***** Records

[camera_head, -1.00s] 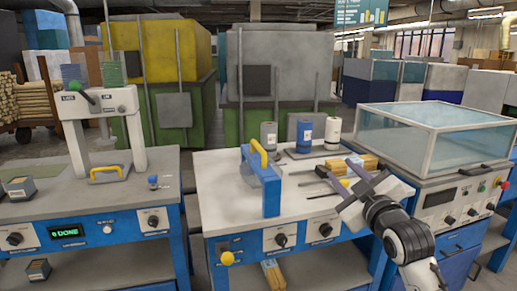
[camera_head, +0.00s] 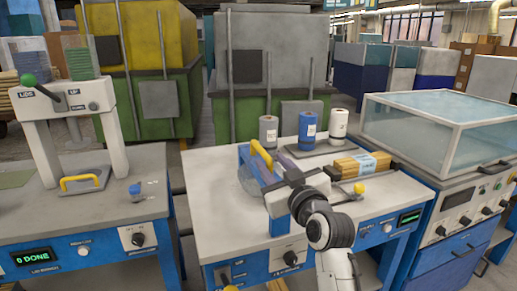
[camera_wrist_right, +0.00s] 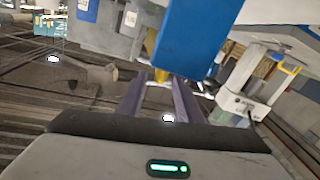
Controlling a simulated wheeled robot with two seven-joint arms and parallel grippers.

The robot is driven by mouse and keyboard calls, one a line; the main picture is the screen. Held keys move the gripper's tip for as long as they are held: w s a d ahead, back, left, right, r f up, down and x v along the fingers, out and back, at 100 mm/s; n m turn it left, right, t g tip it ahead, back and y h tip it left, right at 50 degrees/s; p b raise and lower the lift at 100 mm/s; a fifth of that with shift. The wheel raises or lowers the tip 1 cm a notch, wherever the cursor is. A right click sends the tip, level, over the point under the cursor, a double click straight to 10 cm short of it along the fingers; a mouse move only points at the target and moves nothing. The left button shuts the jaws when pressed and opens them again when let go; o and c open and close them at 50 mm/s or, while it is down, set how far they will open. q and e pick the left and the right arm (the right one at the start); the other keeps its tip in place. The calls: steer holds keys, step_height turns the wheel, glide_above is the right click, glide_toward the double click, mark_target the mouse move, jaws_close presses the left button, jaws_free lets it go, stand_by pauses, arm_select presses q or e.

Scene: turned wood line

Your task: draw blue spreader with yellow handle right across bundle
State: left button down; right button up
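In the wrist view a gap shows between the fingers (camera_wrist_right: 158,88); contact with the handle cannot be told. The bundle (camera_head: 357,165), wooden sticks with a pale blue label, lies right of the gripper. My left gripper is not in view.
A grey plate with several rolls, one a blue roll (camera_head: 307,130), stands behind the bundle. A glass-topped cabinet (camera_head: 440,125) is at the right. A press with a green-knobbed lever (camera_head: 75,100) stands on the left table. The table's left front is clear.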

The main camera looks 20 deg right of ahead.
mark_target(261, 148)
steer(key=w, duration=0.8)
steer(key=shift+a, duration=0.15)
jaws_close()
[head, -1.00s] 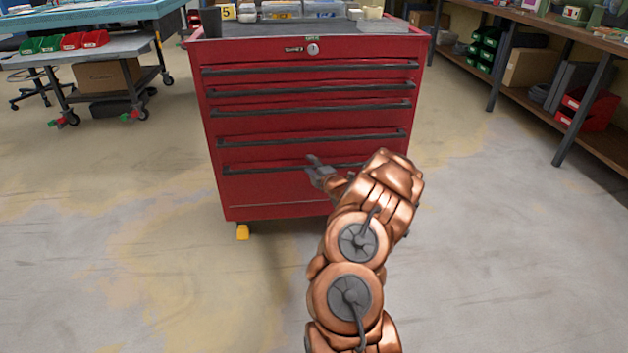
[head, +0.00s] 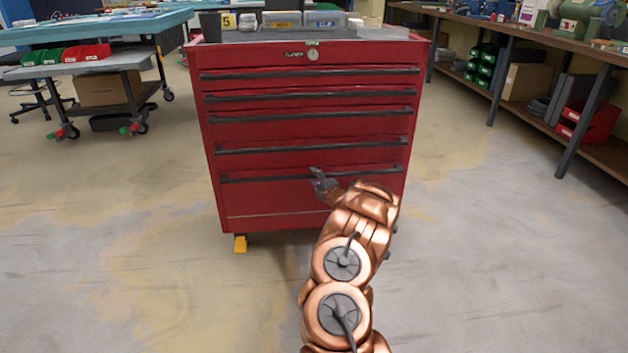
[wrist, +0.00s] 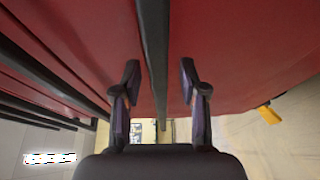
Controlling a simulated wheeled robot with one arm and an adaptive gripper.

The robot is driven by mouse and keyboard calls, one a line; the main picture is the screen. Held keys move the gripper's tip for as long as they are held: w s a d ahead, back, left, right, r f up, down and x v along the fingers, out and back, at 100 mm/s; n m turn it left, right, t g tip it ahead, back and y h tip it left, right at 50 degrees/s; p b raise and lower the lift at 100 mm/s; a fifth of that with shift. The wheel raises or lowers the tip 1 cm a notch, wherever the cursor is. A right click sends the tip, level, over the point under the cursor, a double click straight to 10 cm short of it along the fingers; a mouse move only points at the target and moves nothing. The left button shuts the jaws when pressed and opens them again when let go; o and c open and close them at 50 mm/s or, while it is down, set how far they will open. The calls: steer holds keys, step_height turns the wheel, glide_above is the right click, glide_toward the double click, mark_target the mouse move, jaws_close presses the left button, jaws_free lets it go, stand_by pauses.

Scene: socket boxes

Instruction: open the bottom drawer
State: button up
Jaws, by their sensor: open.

**********

Copy all lines in the listing above where the string "Controlling" appears.

Controlling a simulated wheeled robot with two seven-joint arms and parallel grippers.
Controlling a simulated wheeled robot with one arm and an adaptive gripper.

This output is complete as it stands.